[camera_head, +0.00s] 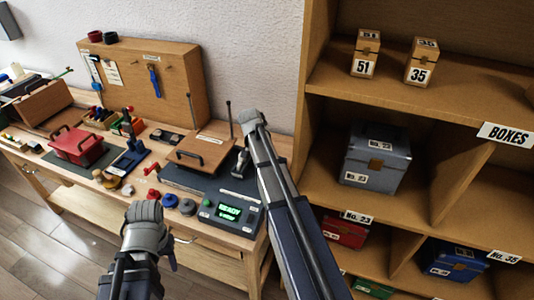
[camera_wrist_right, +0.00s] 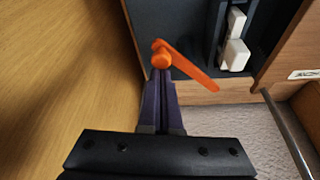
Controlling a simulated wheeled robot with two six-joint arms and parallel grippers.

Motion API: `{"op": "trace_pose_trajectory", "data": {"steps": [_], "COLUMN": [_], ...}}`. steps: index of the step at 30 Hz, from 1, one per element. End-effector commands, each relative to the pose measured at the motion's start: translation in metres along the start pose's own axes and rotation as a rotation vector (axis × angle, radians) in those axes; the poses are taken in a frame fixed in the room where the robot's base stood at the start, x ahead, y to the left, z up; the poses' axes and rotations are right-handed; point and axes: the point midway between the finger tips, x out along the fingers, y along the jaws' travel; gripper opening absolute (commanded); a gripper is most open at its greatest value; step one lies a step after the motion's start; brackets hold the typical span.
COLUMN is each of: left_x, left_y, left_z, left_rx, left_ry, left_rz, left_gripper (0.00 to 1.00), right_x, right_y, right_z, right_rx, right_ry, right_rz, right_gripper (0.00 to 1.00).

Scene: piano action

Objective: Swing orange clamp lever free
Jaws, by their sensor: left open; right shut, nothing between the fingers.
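The orange clamp lever (camera_wrist_right: 190,70) shows in the right wrist view. Its round hub is at the upper left and its arm slants down to the right, over a dark panel and a wooden edge. My right gripper (camera_wrist_right: 162,76) is shut and empty, with its fingertips just below the hub; I cannot tell whether they touch it. In the head view my right arm reaches to the bench's right end, and I cannot make out the lever there. My left gripper (camera_head: 147,213) is open over the bench's front edge, its fingers mostly hidden.
A console with a green display (camera_head: 229,212) and round knobs stands near the bench's front. A wooden lidded case (camera_head: 200,150) lies behind it. A shelf (camera_head: 425,105) with boxes stands close on the right. White blocks (camera_wrist_right: 235,45) sit beside the lever.

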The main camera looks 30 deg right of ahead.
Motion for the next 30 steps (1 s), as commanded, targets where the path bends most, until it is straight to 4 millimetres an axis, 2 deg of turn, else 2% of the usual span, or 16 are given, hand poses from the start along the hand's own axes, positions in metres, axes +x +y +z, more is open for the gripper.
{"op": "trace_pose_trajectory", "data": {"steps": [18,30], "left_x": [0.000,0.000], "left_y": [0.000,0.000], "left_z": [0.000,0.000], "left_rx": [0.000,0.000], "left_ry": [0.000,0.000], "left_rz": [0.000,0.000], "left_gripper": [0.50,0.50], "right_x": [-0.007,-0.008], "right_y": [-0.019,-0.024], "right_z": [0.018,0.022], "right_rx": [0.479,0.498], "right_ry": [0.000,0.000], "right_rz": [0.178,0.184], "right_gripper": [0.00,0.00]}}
- - -
● **Exercise description**
Copy and report every line where the word "COLUMN" is present.

● **Worked solution**
Motion API: `{"op": "trace_pose_trajectory", "data": {"steps": [_], "COLUMN": [_], ...}}`. steps: index of the step at 30 Hz, from 1, one per element. End-effector commands, each relative to the pose measured at the motion's start: translation in metres along the start pose's own axes and rotation as a rotation vector (axis × angle, radians) in those axes; the poses are taken in a frame fixed in the room where the robot's base stood at the start, x ahead, y to the left, z up; the poses' axes and rotations are right-handed; point and axes: the point midway between the finger tips, x out along the fingers, y along the jaws' travel; gripper opening absolute (commanded); a gripper is most open at its greatest value; step one lies a step after the motion's start; brackets hold the typical span.
COLUMN is each of: left_x, left_y, left_z, left_rx, left_ry, left_rz, left_gripper (0.00 to 1.00), right_x, right_y, right_z, right_rx, right_ry, right_rz, right_gripper (0.00 to 1.00).

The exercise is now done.